Patina is usually associated with art, artifacts, and furnishings. Yes, it can be faked: There are fine products in the Home Depot paint department that do a credible job of it, and museums throughout the world house unacknowledged fakes of such exquisite quality and workmanship that they themselves are classics. But close examination usually reveals what is ersatz and what is real. Real patina is a thin tarnish, an acceptable layer of grime. It contributes to the mellow look of having been around.

Patina is a refreshing antidote to all the virginal freshness associated with, say, consumer electronics. In a digital age, when experience is endlessly emulated and replicated, the look and feel of the real thing must become more and more precious. Newness had its run in the roaring '90s. Newness, as everybody who bought a Palm Pilot or Nokia cellphone last year knows, doesn't last. But then comes the puzzler: Will today's technology ever achieve patina?

Economists call such products consumer durables, to distinguish them from nondurables like wrinkle cream and batteries. But their durability is short-lived. Every time you buy something new, you begin the process of building a pedigree for it. If a product doesn't last more than a few years, the pedigree never amounts to anything.

A few weeks ago, my five-year-old Toshiba laptop computer (original price, $1,500) went on the fritz. Because the cost of repairing it exceeds its resale value, I retired it. Any patina potential it has certainly won't be seen in my lifetime. It has barely a scratch on its gray plastic surface.

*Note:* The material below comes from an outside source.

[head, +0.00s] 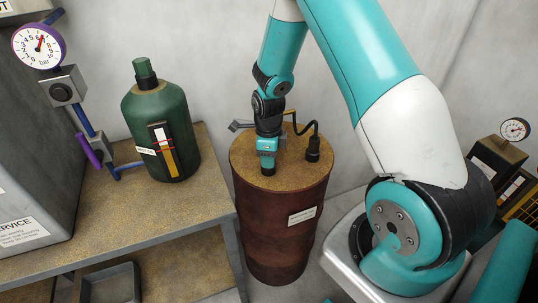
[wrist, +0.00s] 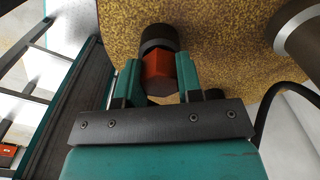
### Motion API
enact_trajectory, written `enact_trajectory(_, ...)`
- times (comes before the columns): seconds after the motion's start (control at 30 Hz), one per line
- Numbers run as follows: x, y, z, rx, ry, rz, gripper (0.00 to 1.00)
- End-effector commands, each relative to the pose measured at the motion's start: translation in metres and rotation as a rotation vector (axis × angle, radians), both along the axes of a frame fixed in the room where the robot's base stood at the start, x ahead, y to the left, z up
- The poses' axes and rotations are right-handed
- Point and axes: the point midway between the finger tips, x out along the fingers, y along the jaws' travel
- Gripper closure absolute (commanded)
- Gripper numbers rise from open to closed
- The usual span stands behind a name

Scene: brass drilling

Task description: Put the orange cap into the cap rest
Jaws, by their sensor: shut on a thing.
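My gripper (wrist: 160,75) is shut on the orange cap (wrist: 159,68), which sits between its two teal fingers in the wrist view. A short black cylinder (wrist: 158,38) is right at the far end of the cap; I cannot tell whether it is part of the cap, a fitting on the drum or the cap rest. In the head view my gripper (head: 267,163) points down over the granular top of a red-brown drum (head: 283,225), and the cap cannot be made out there. I cannot surely identify the cap rest in either view.
A black fitting (head: 313,150) with a curved hose stands on the drum right of my gripper. A grey flat piece (head: 238,126) shows to its left. A green bottle (head: 162,125) stands on the shelf (head: 90,240) at left. A pressure gauge (head: 39,46) is at upper left.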

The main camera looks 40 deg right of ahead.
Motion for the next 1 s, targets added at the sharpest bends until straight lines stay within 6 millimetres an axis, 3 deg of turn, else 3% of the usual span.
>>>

My wife and I have a whole box of these too-old-to-live, too-young-to-be-retro "durables" moldering away: a shortwave radio, a fax machine, printers, tape players, telephones. If you are from one of those dynasties that hand down treasures through the generations, a member of your clan may well end up on Antiques Roadshow 2050 with an objet that was carefully salted away and is beginning to experience a revival. But you need foresight, continuity, and a large basement for this strategy to work. Most of us lack one of those requirements. We end up hoping to find an overlooked treasure at a flea market or garage sale. Or we just walk appreciatively through museums.

Last year, a 1954 Philco TV came into my life. My wife and I bought it on a lark at an antiques auction. With high-tech buzz almost deafening at the time (remember the NASDAQ at 5,000?), we figured old tech would be increasingly valuable. We paid $70. Half a century ago, it retailed for more than $300. Thirty years ago, the owner probably couldn't give it away. By the time we acquired it, its wooden cabinet was attractive in a retro way.

The Philco sat around in our crowded basement. Like most aging yuppies, I don't have the patience to build patina. Eventually, the TV became a white elephant, so we posted it on eBay and sold it for $100 to a Canadian businessman who wanted an old-tech piece for a high-tech presentation he was making. I stripped its guts - the beautifully rounded vacuum tubes and clever mechanical switches - and sent him the case, which is all he wanted.

But I had seen it. I had seen the incipient patina taking hold in the Philco. Someday, perhaps this will occur with my Toshiba laptop. Surely a hipster 50 years from now will want to revive the look of the early Internet era. (A floppy disk! A phone jack! Crazy!) In the meantime, I'll continue to fall for the new new technologies that Jim Clark and his ilk market to consumers like me, since lapping up inventions that are foisted on us is also at the core of the American experience.

But one lifespan is too little to benefit from the mellowing of today's consumer durables. Someone else will have to salt these technologies away for a distant time. I don't have room in my basement.

This story ran in the Boston Globe Magazine on 4/8/2001.